JOB:
Your task is to copy the lines between the line containing "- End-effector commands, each" and the line containing "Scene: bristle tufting", counting both of those lines, and to emit nothing more.

GIVEN MATERIAL:

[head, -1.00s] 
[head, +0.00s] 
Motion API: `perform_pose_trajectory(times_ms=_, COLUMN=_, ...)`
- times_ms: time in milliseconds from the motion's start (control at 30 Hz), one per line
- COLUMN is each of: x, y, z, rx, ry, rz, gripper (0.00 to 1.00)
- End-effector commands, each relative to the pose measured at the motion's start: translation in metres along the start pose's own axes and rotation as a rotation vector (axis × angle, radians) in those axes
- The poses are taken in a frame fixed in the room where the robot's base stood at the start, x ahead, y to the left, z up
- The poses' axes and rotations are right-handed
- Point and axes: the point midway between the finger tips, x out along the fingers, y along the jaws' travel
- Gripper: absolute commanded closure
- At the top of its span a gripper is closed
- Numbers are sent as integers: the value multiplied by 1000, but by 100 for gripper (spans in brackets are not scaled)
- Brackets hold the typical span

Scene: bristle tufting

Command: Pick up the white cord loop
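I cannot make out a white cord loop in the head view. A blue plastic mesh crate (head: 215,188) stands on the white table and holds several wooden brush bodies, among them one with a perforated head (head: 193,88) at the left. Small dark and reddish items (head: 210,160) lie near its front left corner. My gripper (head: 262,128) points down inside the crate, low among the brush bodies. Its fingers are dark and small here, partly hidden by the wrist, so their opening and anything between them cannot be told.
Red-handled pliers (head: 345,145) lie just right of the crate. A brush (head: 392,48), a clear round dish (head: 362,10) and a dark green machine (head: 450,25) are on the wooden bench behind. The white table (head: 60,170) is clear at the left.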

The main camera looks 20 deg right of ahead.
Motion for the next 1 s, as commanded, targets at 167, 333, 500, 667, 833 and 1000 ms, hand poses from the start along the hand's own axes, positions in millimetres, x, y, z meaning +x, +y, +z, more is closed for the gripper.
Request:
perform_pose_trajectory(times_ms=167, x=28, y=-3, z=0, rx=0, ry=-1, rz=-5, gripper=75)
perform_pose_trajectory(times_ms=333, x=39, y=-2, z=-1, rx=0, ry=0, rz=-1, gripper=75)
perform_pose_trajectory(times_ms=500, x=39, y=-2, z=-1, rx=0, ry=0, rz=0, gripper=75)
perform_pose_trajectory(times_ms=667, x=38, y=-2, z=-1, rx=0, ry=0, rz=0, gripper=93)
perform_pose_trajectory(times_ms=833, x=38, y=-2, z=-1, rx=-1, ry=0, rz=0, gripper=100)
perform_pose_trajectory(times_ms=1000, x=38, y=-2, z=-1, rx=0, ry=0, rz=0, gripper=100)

FULL SOLUTION:
- End-effector commands, each relative to the pose measured at the motion's start: translation in metres along the start pose's own axes and rotation as a rotation vector (axis × angle, radians) in those axes
- The poses are taken in a frame fixed in the room where the robot's base stood at the start, x ahead, y to the left, z up
- The poses' axes and rotations are right-handed
- Point and axes: the point midway between the finger tips, x out along the fingers, y along the jaws' travel
- Gripper: absolute commanded closure
- At the top of its span a gripper is closed
- Numbers are sent as integers: the value multiplied by 1000, but by 100 for gripper (spans in brackets are not scaled)
- Brackets hold the typical span

Scene: bristle tufting

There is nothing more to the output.